[YOUR TASK]:
Filter the entries, keeping every line with the word "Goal".

[EXCERPTED RECORDS]:
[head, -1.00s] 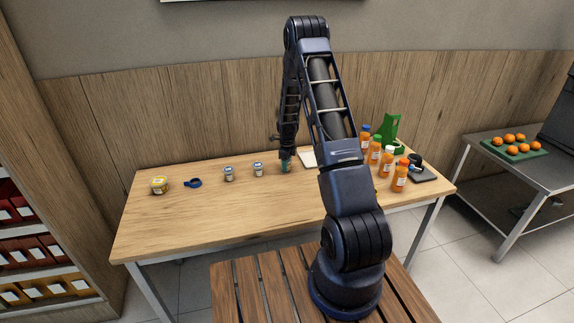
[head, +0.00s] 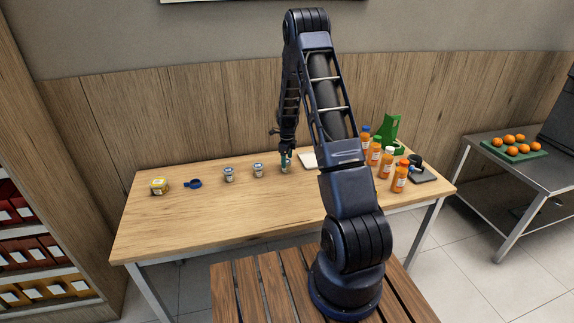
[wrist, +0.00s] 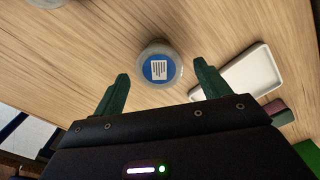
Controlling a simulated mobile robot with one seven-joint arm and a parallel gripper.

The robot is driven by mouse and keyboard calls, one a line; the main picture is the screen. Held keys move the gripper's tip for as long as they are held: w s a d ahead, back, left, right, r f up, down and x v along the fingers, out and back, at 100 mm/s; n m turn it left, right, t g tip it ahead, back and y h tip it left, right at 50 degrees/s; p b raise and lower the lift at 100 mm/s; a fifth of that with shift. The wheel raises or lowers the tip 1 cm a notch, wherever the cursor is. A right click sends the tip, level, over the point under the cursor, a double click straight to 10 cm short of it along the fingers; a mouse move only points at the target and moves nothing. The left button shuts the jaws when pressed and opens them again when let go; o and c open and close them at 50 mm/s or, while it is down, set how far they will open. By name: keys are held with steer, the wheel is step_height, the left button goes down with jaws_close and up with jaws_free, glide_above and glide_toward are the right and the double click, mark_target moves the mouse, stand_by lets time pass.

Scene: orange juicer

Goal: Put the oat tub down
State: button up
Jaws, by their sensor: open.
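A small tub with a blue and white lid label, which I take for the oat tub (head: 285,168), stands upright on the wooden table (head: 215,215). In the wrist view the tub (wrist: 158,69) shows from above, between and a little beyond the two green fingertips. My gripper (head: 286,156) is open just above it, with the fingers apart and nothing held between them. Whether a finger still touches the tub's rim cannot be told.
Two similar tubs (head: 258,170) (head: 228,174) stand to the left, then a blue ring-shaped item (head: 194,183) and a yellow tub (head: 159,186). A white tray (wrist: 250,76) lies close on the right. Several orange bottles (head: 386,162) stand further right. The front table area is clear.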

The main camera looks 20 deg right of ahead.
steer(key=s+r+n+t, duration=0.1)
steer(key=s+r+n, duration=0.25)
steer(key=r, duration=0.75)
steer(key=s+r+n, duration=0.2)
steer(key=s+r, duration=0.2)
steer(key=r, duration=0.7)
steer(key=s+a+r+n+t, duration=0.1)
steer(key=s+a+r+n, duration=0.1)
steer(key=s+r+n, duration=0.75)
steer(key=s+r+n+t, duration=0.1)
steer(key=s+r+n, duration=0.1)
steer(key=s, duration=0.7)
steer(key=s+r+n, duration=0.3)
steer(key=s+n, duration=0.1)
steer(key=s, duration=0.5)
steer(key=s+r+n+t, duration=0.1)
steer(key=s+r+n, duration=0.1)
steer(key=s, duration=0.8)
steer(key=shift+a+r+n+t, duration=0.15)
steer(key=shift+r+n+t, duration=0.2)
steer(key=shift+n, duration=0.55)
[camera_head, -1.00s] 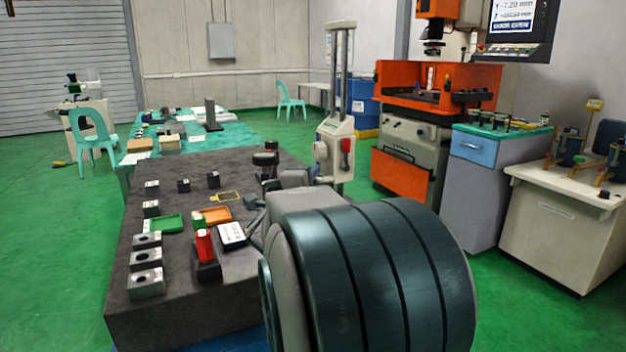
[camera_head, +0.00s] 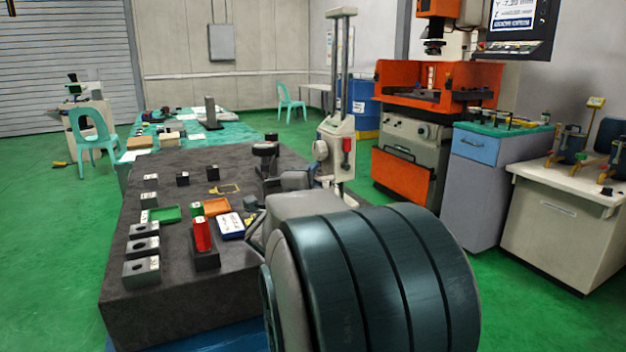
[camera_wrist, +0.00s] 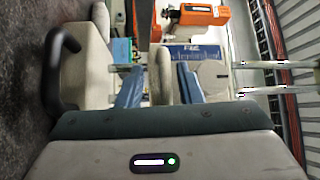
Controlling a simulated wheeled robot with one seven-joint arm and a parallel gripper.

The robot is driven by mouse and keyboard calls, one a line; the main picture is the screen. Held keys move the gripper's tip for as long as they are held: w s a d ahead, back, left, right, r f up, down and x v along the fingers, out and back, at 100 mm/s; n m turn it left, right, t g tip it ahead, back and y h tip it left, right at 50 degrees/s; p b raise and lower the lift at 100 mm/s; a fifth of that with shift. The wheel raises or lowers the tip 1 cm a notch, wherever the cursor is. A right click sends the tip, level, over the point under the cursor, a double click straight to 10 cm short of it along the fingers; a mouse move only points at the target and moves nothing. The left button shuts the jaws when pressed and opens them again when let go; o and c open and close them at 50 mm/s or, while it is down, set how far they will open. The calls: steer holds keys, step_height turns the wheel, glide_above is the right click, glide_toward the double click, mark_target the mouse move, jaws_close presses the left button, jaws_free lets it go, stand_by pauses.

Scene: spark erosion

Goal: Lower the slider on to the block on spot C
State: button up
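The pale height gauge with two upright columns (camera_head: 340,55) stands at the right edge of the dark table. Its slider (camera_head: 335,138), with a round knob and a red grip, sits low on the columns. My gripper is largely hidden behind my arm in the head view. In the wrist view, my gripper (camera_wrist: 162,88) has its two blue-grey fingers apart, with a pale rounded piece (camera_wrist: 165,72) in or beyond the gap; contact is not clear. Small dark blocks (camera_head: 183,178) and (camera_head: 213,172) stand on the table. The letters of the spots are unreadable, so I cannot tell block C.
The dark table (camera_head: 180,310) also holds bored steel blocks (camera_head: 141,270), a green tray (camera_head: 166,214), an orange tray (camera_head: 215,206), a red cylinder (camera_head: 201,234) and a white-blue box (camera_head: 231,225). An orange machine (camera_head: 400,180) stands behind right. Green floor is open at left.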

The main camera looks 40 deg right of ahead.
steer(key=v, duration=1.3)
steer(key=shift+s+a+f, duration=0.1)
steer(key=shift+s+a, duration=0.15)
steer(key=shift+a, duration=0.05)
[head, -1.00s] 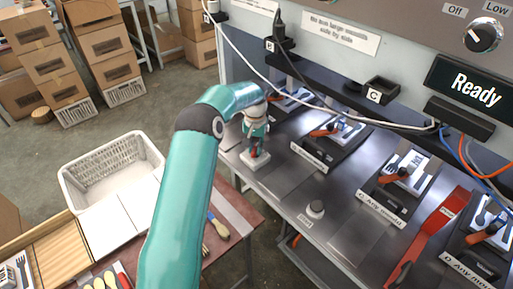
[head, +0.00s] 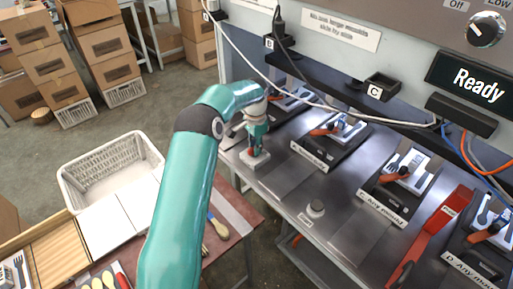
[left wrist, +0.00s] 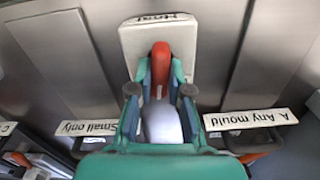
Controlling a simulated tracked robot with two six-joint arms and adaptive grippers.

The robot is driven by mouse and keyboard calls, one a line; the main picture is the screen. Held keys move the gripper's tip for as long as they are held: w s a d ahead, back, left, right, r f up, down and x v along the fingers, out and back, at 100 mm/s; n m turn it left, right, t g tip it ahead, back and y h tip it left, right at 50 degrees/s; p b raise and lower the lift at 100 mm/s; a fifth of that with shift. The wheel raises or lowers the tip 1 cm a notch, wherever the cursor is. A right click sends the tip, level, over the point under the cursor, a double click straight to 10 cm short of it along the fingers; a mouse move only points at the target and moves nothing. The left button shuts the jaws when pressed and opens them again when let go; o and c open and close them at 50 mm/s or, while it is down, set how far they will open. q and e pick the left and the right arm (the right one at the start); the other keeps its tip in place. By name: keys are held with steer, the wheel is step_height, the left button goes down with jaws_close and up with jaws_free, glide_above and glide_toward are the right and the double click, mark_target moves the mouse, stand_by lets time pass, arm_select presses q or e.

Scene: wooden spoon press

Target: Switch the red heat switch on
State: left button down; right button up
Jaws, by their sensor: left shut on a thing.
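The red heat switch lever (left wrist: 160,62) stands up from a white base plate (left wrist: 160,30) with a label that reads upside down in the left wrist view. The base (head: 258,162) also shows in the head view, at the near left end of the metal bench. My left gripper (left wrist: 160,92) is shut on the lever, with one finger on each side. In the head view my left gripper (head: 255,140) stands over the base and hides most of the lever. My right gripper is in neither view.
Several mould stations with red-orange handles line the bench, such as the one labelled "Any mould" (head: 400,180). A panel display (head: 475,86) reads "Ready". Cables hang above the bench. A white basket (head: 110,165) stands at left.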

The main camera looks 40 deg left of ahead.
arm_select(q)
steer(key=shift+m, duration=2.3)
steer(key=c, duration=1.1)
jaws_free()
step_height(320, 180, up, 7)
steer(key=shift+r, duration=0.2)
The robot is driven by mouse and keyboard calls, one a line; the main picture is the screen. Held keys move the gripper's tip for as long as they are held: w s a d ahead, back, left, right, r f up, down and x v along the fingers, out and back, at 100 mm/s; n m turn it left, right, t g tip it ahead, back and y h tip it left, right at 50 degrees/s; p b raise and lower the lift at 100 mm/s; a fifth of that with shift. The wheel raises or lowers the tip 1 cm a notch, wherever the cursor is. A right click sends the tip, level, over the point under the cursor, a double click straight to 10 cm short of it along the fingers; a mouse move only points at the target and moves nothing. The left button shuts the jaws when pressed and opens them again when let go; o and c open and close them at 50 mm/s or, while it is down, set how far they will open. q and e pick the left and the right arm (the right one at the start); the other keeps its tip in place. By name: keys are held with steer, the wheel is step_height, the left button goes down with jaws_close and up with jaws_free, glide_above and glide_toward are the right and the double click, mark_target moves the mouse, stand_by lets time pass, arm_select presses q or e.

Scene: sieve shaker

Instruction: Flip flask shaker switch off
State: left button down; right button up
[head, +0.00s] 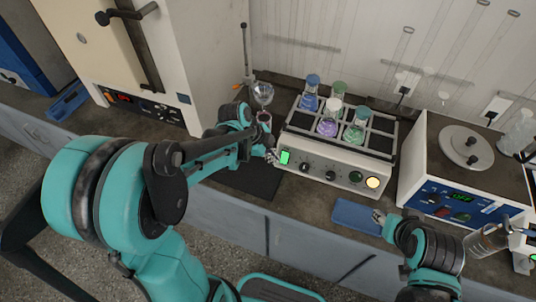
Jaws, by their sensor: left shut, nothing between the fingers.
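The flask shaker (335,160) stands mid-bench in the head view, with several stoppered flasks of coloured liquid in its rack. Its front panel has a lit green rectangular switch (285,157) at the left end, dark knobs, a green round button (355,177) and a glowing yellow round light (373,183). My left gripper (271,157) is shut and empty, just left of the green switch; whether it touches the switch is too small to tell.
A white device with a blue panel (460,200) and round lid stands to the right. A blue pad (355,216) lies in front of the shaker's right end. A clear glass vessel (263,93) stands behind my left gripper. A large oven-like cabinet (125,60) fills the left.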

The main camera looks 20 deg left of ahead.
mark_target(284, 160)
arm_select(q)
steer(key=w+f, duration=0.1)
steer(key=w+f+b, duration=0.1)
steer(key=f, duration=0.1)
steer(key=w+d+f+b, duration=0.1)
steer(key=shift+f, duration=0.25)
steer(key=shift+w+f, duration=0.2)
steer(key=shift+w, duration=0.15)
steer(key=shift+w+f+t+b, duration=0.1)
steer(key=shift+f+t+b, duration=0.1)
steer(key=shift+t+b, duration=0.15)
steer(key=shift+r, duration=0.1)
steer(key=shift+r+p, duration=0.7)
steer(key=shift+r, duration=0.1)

[THE REPLY]:
Goal: Put the oat tub down
Goal: Lower the slider on to the block on spot C

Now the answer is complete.